Required work: Working from the top of the listing below, retype each line through the line containing "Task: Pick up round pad", both included, with no pictures.

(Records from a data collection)

+ + + + +

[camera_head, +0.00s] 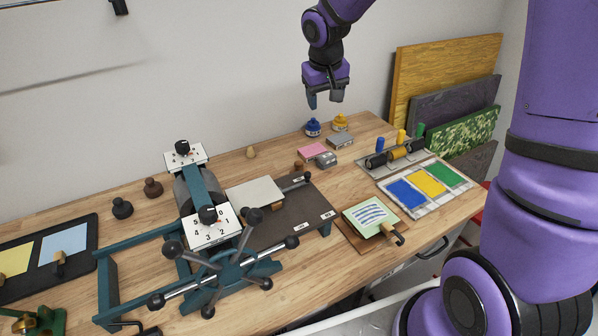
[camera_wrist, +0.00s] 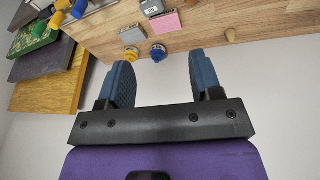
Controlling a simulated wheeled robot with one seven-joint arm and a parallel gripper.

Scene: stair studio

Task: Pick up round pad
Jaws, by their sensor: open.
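My gripper (camera_head: 325,99) hangs in the air above the back of the workbench, near the wall, open and empty. Its two blue fingers also show apart in the wrist view (camera_wrist: 160,75), with nothing between the tips. I cannot tell for certain which thing is the round pad. A small grey piece with rounded corners (camera_head: 326,159) lies on the bench below my gripper, just in front of a pink block (camera_head: 313,150). The wrist view shows this grey piece (camera_wrist: 152,6) at the top edge, partly cut off. My gripper is well above it and touches nothing.
A blue bottle (camera_head: 313,127) and a yellow bottle (camera_head: 340,122) stand at the back, beside a grey block (camera_head: 340,141). A teal press (camera_head: 232,268) fills the left front. A paint tray (camera_head: 418,207) and roller rack lie right. Boards (camera_head: 445,68) lean on the wall.

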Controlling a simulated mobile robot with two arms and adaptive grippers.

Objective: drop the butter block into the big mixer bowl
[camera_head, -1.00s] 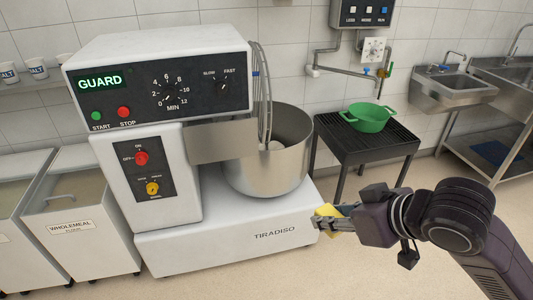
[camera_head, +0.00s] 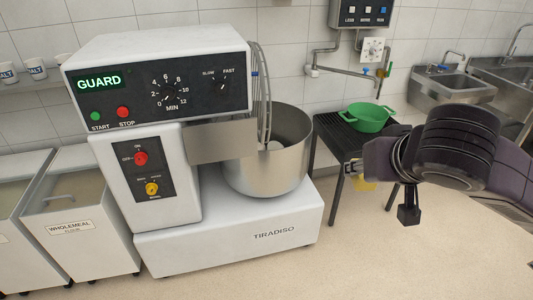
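The big mixer bowl (camera_head: 265,170) is a steel bowl on the right of the white mixer, with a wire guard (camera_head: 263,95) standing over its left part. Its front and right rim is open to view. Something pale shows inside it. My right gripper (camera_head: 354,171) comes in from the right, to the right of the bowl and apart from it, in front of the dark rack table. It is shut on the yellow butter block (camera_head: 364,185), which is partly hidden by the gripper. My left gripper is not in view.
A green basin (camera_head: 369,117) stands on the dark slatted table (camera_head: 345,150) behind my right gripper. The mixer's control head (camera_head: 165,75) rises left of the bowl. Flour bins (camera_head: 80,235) stand at the left. Sinks (camera_head: 455,88) are at the far right.

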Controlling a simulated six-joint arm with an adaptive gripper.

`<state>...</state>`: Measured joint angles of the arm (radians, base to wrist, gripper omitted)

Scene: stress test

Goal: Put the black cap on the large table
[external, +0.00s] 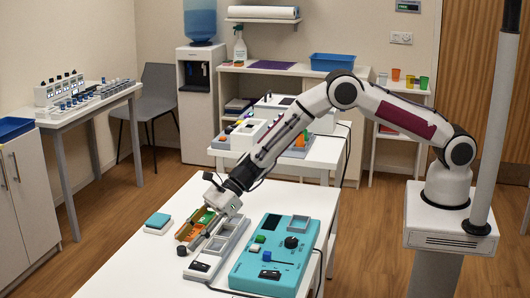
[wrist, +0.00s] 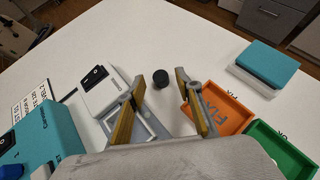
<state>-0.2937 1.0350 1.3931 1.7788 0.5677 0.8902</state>
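The black cap (wrist: 160,78) is a small dark cylinder, which appears to rest on the white table top (wrist: 200,48). In the wrist view it shows between and just beyond my gripper's fingertips (wrist: 160,88). The fingers are spread, with yellowish pads and nothing between them. In the external view the cap (external: 181,250) is a dark spot on the near white table (external: 130,265), with my gripper (external: 200,236) low above the table to its upper right. I cannot tell the exact gap between fingertips and cap.
An orange tray (wrist: 222,110), a green tray (wrist: 275,148) and a teal-topped box (wrist: 265,62) lie right of the cap in the wrist view. A white switch box (wrist: 98,90) lies left, near a teal device (wrist: 45,130). Table beyond the cap is clear.

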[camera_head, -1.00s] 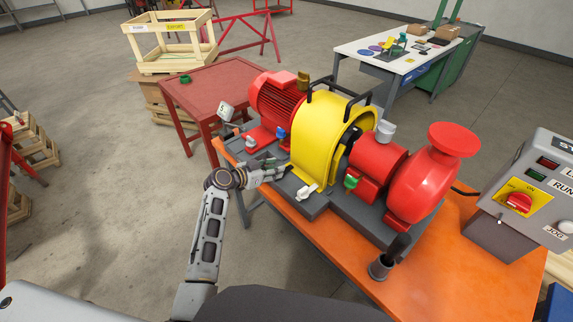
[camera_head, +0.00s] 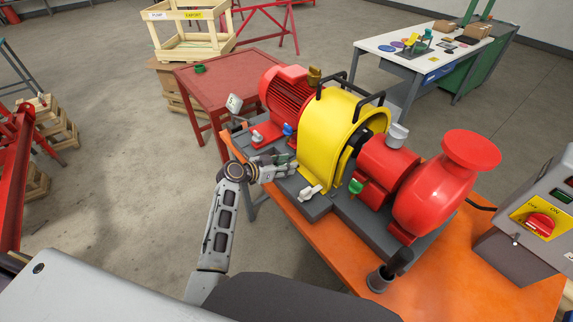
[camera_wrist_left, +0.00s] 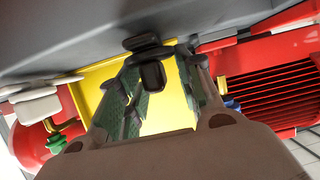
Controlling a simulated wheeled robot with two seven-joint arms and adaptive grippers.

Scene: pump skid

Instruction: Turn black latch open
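The black latch (camera_wrist_left: 151,74) shows in the left wrist view, in front of the yellow guard, between the fingers of my left gripper (camera_wrist_left: 155,75). The two fingers with green pads stand apart on either side of it; I cannot tell whether they touch it. In the head view my left gripper (camera_head: 290,166) reaches in from the left, low beside the yellow guard (camera_head: 322,128) of the pump skid. It hides the latch there. My right gripper is not in view.
Close by are a white handle (camera_head: 310,191), a blue handle (camera_head: 288,129) and a green knob (camera_head: 355,187). The red motor (camera_head: 285,92) stands behind, the red pump (camera_head: 440,195) to the right. A control box (camera_head: 530,225) is at far right.

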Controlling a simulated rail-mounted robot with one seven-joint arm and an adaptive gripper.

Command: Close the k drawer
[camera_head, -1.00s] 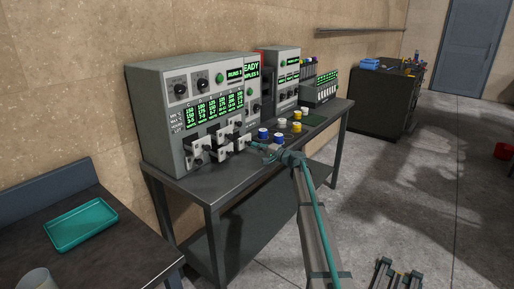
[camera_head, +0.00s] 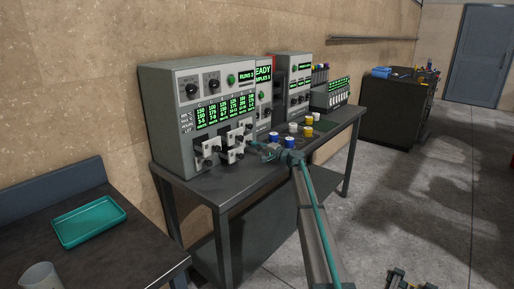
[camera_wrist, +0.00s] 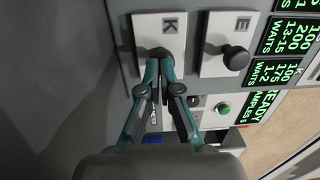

+ + + + +

Expected answer:
[camera_head, +0.00s] 
[camera_wrist, +0.00s] 
Controlling a simulated wheeled robot with one seven-joint arm and a parallel gripper.

Scene: stair studio

Task: Pick up round pad

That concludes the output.